Once the writers come onstage, the tone changes: less talk show, more genteel Hunger Games. They sit facing the glowing hall and looking slightly uneasy. Many of the questions come in pairs, drawing tenuous parallels between two disparate books; having been assigned reviews like this I know it’s an unforgiving job, trying to corral and tether unrelated works of art; Carol Off has her work cut out. Even so, I’m struck by how prescriptive tonight’s questions are; how rigidly tailored to elicit a desired response. Anyone who’s watched 60 Minutes will recognize the technique. Q: “So the drone assault was a fiasco, wasn’t it?” A: “It was a complete fiasco!”
Since we’re talking books here, not drone strikes, the questions are less sensational: “You both feature very strong women in your work, don’t you?” or “You use your main characters to embody political events. Tell us about that.” There’s an implicit assertion of a common ethos to the works, a common idea of what constitutes art: socially meaningful, with historically accurate details and dollops of humour and pathos, and a kind of cozy, we-all-share-the-same-values Canadianness. The flattening of all these books into one mega-book, not too sharp-edged, appropriately right-minded, does a disservice to the individual effort and imagination of each writer. Am I overstating it? Isn’t this just the nature of this kind of media event, not to be taken too seriously? Maybe. But why does it feel so particularly dodgy tonight?
The question-and-answer setup is enough like a student council election to induce high school flashbacks, and I’m not the only one squirming on the authors’ behalf. None of them (none of us, as writers) can afford not to care about a life-changing award, and it’s impossible, perhaps, for them to resist the homogenizing effect of their host’s questions, though there are moments (“I’m trying to hear a question in there,” Miriam Toews says, genially, at one point). My favourite exchange is when Carol Off says to David Bezmozgis: “So your main character [an Israeli politician] supports the Settlements. That’s kind of an unusual view, isn’t it?” Bezmozgis deadpans, a little testily: “Not in Israel.”

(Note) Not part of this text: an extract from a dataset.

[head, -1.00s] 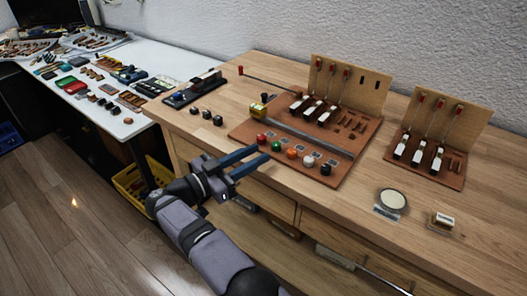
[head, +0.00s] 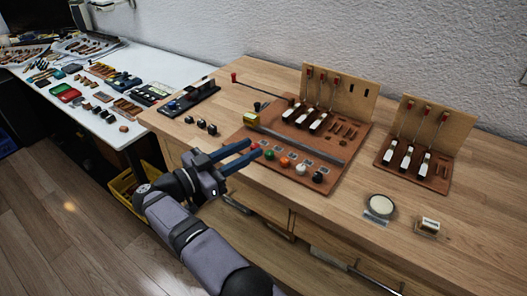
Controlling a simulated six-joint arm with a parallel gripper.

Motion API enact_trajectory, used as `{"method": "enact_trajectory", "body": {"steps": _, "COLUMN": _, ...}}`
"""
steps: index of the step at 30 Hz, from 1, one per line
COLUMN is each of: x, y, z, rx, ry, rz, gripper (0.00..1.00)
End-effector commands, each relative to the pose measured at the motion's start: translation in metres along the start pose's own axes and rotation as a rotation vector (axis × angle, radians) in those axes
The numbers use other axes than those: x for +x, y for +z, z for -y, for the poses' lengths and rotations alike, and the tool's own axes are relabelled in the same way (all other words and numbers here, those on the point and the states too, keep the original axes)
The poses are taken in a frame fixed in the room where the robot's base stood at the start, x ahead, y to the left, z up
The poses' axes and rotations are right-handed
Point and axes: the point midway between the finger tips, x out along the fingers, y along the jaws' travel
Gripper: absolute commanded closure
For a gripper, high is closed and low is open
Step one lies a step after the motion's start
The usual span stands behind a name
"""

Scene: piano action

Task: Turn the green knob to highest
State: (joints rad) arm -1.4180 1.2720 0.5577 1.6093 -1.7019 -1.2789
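The green knob (head: 269,154) stands in a row of coloured knobs on the front of the brown board (head: 350,158). It is second from the left, between the red knob (head: 255,146) and the orange knob (head: 285,162). My gripper (head: 256,148) reaches in from the front left with two blue fingers apart and nothing seen held. Its tips overlap the red knob in the picture and end just left of the green knob. Whether they touch either knob I cannot tell. Small labels lie behind the knobs; their marks are too small to read.
A white knob (head: 301,169) and a black knob (head: 318,177) continue the row to the right. A metal rail (head: 300,138) runs behind it. A second hammer stand (head: 412,160), a round disc (head: 381,205) and a small block (head: 429,224) stand to the right.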

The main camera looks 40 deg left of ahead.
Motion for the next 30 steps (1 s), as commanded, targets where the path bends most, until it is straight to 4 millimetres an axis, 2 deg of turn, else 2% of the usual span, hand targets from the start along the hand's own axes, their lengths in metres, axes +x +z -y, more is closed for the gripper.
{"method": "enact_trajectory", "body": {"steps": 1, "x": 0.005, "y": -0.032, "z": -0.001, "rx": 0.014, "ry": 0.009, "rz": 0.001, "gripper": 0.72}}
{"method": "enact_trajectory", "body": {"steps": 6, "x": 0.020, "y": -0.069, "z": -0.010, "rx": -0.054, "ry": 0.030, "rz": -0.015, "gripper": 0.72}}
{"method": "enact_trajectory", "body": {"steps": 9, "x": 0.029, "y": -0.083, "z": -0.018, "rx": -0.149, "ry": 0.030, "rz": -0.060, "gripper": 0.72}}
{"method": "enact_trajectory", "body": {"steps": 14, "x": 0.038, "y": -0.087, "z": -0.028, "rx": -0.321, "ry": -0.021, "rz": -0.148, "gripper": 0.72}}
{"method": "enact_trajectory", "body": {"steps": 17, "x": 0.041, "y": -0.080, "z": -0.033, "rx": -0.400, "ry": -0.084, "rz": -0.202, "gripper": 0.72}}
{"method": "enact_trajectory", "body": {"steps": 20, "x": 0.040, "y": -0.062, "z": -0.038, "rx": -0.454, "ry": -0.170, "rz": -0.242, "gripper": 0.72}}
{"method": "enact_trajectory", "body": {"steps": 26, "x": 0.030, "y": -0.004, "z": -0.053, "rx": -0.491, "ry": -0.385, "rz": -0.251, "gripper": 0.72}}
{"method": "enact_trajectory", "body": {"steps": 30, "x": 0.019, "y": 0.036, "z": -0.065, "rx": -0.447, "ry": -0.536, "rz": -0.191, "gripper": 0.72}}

The excerpt read by Deepa Mehta from Padma Viswanathan’s book, The Ever After of Ashwin Rao, turns on its head the kind of assumptions embedded in a question like this, as an apparent incident of racism turns out to be a shy woman’s expression of deeply felt sympathy for a stranger’s violent loss. And there’s Frances Itani’s response to the suggestion that she intends her characters to personify political history. She’s kept a stoic mask for most of the evening; now she looks irritated, briefly, before reminding us that she’s invented these characters and their stories, tried to make them real, not symbolic.

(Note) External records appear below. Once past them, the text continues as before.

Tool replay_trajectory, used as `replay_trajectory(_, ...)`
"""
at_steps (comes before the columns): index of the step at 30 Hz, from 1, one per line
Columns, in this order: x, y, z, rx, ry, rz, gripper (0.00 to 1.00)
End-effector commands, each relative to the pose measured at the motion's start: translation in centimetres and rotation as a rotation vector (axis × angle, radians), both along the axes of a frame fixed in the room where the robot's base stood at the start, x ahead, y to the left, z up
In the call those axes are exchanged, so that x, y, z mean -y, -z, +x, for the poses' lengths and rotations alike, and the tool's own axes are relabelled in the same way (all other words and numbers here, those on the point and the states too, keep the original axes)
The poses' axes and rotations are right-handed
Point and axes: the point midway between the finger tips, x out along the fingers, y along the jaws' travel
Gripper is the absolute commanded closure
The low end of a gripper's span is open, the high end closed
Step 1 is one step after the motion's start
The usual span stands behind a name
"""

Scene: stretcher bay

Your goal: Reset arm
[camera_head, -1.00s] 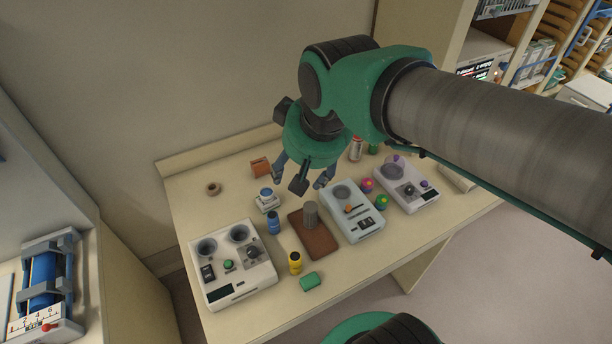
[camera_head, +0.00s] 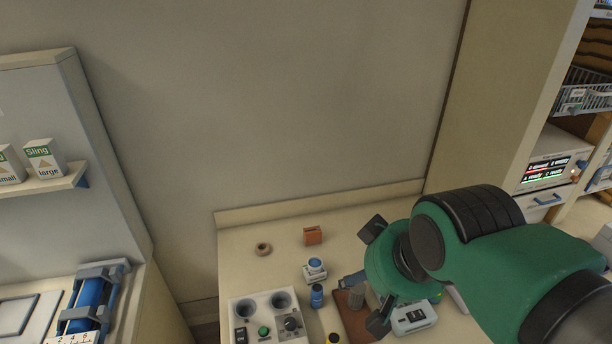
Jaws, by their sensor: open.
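My gripper (camera_head: 362,284) is at the lower right of the head view, over the right part of the table (camera_head: 285,225). Its dark fingers are spread apart and nothing shows between them. Behind and below it stand a grey cylinder (camera_head: 356,297) on a brown board (camera_head: 358,326) and a white device (camera_head: 412,318), which my gripper and arm partly cover. My green and black arm fills the lower right corner.
On the table are a tape roll (camera_head: 263,249), a brown block (camera_head: 312,235), a blue-topped device (camera_head: 315,270), a blue bottle (camera_head: 317,296) and a white control box (camera_head: 268,318). Sling boxes (camera_head: 42,157) stand on a left shelf. Shelving with a display (camera_head: 548,170) is at right.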

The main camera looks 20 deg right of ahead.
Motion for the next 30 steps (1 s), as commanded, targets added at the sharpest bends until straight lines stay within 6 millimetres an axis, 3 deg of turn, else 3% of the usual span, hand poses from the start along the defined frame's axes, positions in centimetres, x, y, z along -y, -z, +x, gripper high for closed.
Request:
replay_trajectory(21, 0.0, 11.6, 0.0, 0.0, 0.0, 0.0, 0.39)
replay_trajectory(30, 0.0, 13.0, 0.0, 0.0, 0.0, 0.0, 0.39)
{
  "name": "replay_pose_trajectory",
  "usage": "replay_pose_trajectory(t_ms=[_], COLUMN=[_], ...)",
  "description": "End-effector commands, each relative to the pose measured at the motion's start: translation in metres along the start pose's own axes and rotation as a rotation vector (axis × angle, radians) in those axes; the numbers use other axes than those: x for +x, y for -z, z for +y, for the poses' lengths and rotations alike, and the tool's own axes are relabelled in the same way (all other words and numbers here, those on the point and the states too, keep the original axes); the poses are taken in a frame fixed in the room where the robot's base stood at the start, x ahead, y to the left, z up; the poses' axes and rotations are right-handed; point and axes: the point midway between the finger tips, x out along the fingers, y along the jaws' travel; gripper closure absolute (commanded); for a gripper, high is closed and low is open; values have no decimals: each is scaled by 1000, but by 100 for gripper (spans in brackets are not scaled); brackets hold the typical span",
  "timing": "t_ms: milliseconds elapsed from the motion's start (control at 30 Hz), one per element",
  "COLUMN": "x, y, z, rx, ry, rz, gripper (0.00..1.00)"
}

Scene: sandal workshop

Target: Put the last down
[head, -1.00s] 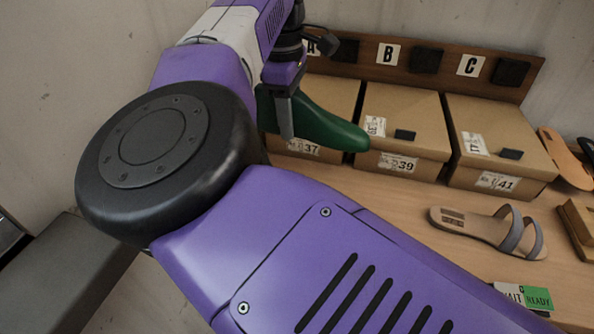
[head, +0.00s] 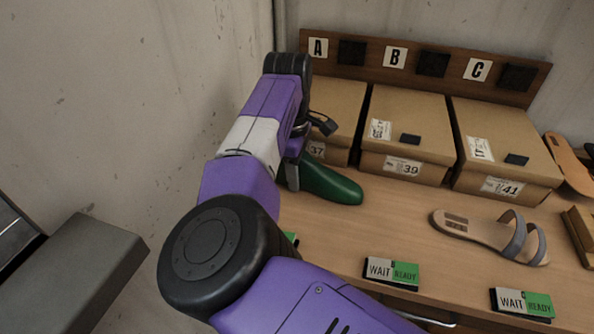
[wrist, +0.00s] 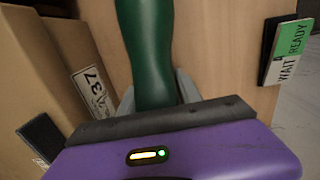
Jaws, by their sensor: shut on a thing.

There’s something unavoidably gladiatorial about the spectacle of six authors vying for one enormous prize that does provide a queasy kind of entertainment, but also raises serious questions: about why we write—rarely for prizes—and how authors are expected to jump through all these hoops for just a little attention and the shot at a ridiculously huge purse that, to appropriate the hyperbolic caps of texting, ONLY ONE OF THEM will get! Sure, they may enjoy some of the hoopla, however ridiculous or embarrassing, and OK, they get free drinks and a few good meals, but they’re also co-opted, like it or not, into a story about what it means to write a book, and what that book itself is supposed to mean in the wider culture. Near the end, Carol Off says to the authors with arch mock-seriousness: “So I have one very profound question for you all and I want you to give it your most considered attention.” (David Bezmozgis’s eyes begin to roll back in his head. The others look glassy-eyed.) Dramatic pause. “Who’s going to win?” Once again, Bezmozgis plays it straight-faced: “The book with the strongest woman, of course.”

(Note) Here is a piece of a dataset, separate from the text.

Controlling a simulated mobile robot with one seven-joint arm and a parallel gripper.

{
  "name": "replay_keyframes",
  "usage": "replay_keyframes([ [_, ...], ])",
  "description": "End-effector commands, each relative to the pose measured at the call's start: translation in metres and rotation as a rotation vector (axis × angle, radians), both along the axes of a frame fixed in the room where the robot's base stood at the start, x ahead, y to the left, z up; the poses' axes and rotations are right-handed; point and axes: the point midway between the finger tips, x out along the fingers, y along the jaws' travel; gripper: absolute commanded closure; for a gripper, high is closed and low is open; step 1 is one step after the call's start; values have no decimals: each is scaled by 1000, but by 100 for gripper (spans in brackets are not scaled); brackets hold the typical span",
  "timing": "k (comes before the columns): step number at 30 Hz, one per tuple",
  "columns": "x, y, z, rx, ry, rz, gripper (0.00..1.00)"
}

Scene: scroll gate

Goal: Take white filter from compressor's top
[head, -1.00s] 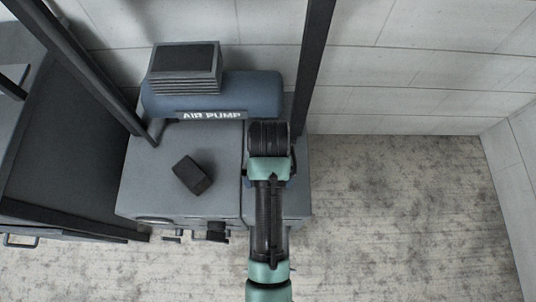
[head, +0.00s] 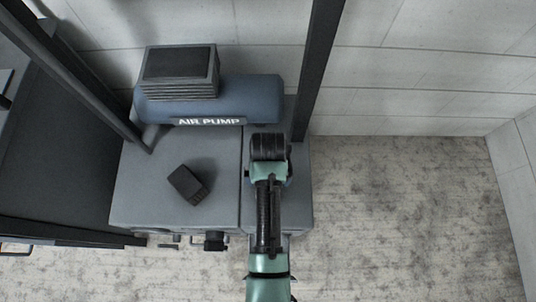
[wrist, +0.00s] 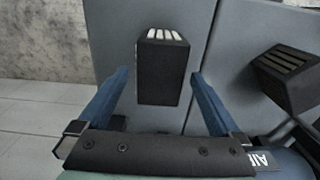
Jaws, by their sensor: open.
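The white filter (wrist: 163,68), a black box with white slats on one end, is in the middle of the wrist view on the grey top (wrist: 232,20). My gripper (wrist: 160,75) is open, its blue fingers on the left and right of the filter. I cannot tell whether they touch it or how high they are. In the head view my arm hides the filter and fingers. The compressor (head: 150,210) has a grey top and a blue tank (head: 262,97) labelled AIR PUMP behind it.
A second black box with dull slats (head: 187,184) lies on the top's left half; it also shows in the wrist view (wrist: 288,77). A ribbed dark block (head: 180,72) sits on the tank. Dark posts (head: 318,70) flank the compressor. The floor (head: 400,220) at right is clear.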

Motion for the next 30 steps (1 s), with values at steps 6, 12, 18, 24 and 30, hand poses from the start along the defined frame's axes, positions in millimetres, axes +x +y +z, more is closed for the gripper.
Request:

And how ironic. Because looking at the glossy program, it hits me like a slap—the thing that’s given the evening at least some of its gamey flavour. On the back page is a familiar face: Rick Mercer, the hastily assigned replacement host for the award presentation to take place a week from now. Only days ago I would have been looking at a photograph of Jian Ghomeshi. He would have been among the white-toothed media people here tonight, exchanging air-kisses and downing sparkly drinks in one of those spectacular lobbies. Did they have to reprint the programs? How much would that cost? The drama of Ghomeshi’s downfall in the past few weeks, its overt and submerged notes of accusation and complicity, lies and pain and chaos—and satire, with the Soviet-style replacement of icons at CBC—has been carefully purged from tonight. There’s no doubt we should be focusing on the writers and their books: David Bezmozgis: The Betrayers; Frances Itani: Tell; Sean Michaels: Us Conductors; Heather O’Neill: The Girl Who Was Saturday Night; Miriam Toews: All My Puny Sorrows; Padma Viswanathan: The Ever After of Ashwin Rao. But in these books, I’ll bet, will be found heat and ugliness and trauma, beauty and generosity. Comedy as well. Something, anyway, closer to the vividness of scandal than all this geniality. Hard to get a sense of that tonight, and maybe that’s unavoidable. This event is more about glamour than blood, sweat and tears. But I think I’ve identified that smell, finally: corpse, still warmish.